Tailoring cobalt oxide nanostructures for stable and high-performance energy storage applications

Different micro- and nanostructures of cobalt oxide are grown on Ni foam using surface-modifying agents via a simple one-pot hydrothermal synthesis process with the help of surface modifying agents. The structural, chemical, morphological, and electrochemical properties are systematically investigated using a potentiostat, X-ray diffraction (XRD), Raman, X-ray photoelectron spectroscopy (XPS), scanning electron microscopy (SEM), and Brunauer-Emmett-Teller (BET) analysis. The pristine Co3O4, cetyltrimethyl ammonium bromide (CTAB) mediated Co3O4, and Triton X-100 mediated Co3O4 form the chestnut bur flower, dandelion flower, and star anise-like morphology, respectively.
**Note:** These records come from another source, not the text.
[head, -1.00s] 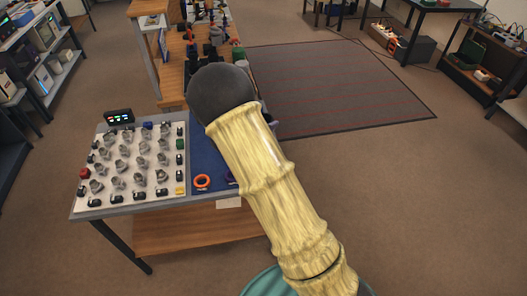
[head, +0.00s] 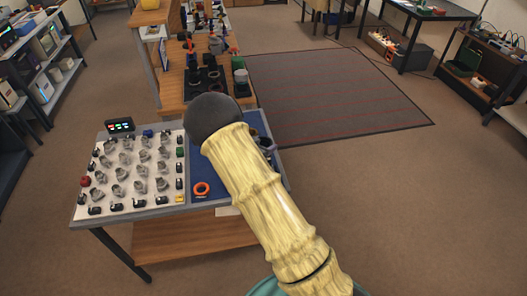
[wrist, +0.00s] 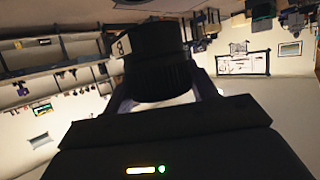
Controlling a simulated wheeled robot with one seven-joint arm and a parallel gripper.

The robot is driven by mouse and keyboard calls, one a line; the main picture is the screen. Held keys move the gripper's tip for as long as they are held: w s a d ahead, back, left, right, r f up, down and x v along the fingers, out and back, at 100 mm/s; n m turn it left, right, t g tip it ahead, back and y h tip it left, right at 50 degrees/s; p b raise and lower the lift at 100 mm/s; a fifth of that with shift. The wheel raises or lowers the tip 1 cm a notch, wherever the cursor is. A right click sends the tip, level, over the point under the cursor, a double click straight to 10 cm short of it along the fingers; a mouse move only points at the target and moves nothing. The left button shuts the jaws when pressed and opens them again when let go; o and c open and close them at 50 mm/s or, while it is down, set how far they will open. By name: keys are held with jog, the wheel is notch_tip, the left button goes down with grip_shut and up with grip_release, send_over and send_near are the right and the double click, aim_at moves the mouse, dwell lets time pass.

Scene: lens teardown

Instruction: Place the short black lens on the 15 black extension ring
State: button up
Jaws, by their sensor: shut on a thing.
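My gripper (wrist: 158,95) is shut on a short black lens (wrist: 157,45), seen in the wrist view with a finger on each side of it. In the head view my arm hides the gripper and the lens. I cannot pick out the 15 black extension ring for certain. Dark round parts (head: 265,143) show at the right edge of the blue mat (head: 222,172), partly behind my arm. Several black pieces (head: 208,76) stand on the wooden bench behind.
A white board (head: 110,209) with several metal and black parts covers the left of the near table. An orange ring (head: 202,189) lies on the blue mat. A small display (head: 120,125) stands at the back left. A dark rug (head: 340,95) lies on open floor at right.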

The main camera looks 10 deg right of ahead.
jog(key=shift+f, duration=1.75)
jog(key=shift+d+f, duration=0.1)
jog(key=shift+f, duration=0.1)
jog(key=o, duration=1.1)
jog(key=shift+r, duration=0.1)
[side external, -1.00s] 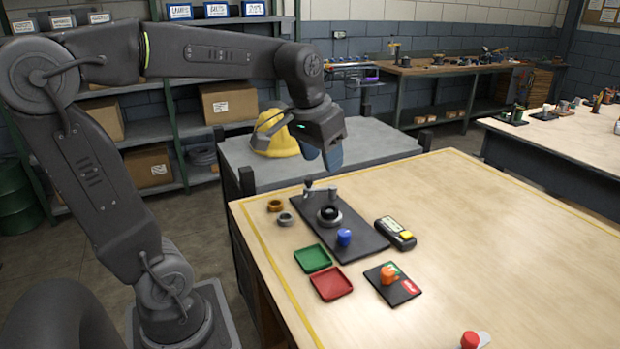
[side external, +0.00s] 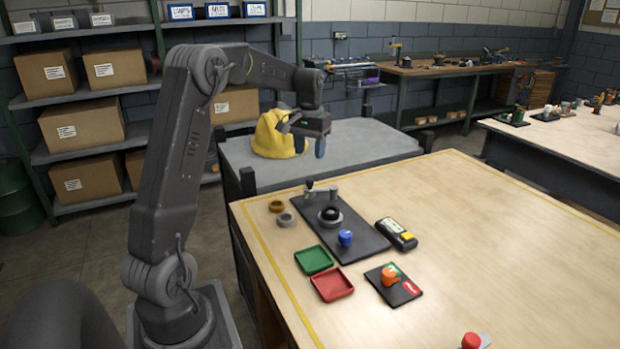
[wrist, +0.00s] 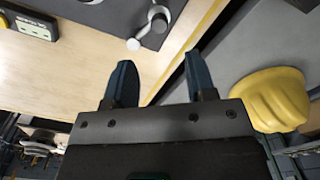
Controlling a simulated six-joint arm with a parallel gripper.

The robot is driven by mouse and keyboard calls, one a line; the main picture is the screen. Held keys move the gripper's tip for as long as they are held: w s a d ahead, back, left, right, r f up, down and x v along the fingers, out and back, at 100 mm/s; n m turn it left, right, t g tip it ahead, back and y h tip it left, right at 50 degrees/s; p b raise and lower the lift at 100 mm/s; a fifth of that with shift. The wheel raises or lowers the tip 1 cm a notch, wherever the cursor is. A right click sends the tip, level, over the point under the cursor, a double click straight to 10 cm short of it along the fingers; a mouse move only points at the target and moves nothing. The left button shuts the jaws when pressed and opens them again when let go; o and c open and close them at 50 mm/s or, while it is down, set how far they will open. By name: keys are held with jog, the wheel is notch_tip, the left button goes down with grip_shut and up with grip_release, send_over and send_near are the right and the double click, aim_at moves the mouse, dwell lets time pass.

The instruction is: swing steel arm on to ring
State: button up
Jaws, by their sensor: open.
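The steel arm (side external: 321,190) sits at the far end of a dark plate (side external: 362,240), with a small upright knob at its left end. It lies behind a grey ring (side external: 329,221) with a black dome in its middle, and appears clear of it. My gripper (side external: 307,147) is open and empty, up over the grey side bench beyond the table, well away from the steel arm. In the wrist view its two fingers (wrist: 162,80) are spread with nothing between them. Part of the steel arm (wrist: 146,30) shows there beyond the fingertips; the ring is mostly cut off.
A blue knob (side external: 345,237) stands on the plate. Loose brown (side external: 276,206) and grey (side external: 285,219) rings lie left of it. Green (side external: 313,260) and red (side external: 332,284) trays lie in front. A yellow-buttoned device (side external: 397,234) is right. A yellow hard hat (side external: 275,135) is beside my gripper.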

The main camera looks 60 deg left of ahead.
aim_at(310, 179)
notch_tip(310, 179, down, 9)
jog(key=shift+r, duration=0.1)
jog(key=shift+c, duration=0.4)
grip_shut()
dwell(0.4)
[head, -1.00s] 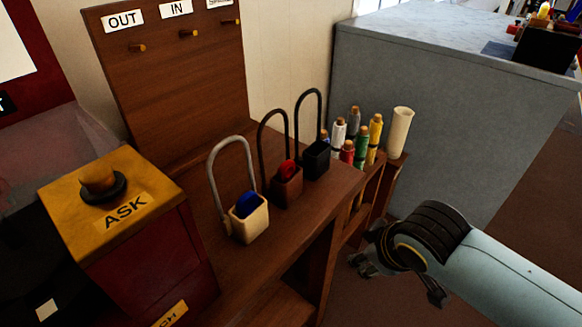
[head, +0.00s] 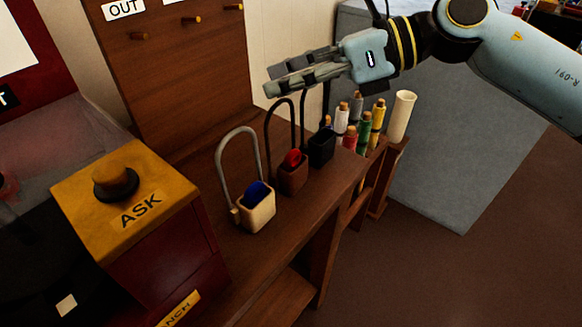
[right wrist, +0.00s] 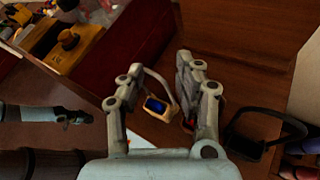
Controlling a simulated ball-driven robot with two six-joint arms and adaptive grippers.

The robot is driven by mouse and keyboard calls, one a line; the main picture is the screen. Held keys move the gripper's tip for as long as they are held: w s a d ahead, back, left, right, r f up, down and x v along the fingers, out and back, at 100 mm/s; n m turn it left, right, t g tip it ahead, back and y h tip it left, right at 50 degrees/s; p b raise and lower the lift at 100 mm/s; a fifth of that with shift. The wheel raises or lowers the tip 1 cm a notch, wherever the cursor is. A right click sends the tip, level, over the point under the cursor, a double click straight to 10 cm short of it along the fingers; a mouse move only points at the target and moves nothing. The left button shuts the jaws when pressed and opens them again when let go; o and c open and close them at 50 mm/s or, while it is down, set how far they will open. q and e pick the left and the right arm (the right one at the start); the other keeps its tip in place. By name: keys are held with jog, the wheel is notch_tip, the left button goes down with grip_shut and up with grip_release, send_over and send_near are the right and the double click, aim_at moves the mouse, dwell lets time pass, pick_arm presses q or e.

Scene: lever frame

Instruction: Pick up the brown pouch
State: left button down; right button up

The electrochemical measurements demonstrate that interconnected nanonetwork of dandelion flower-like morphology obtained via CTAB delivers the highest specific capacitance of 521.63 F g−1. Since an interconnected network provides the channel path for high electronic conductivity and low diffusion resistance, the fabricated electrode provides excellent electrochemical stability over the 3000 charge-discharge cycles. It retains 95.29% of the initial capacitance after 3000 charge-discharge cycles. The result proved that surface modification of Co3O4 material improved the charge storage performance of electrodes for supercapacitor applications.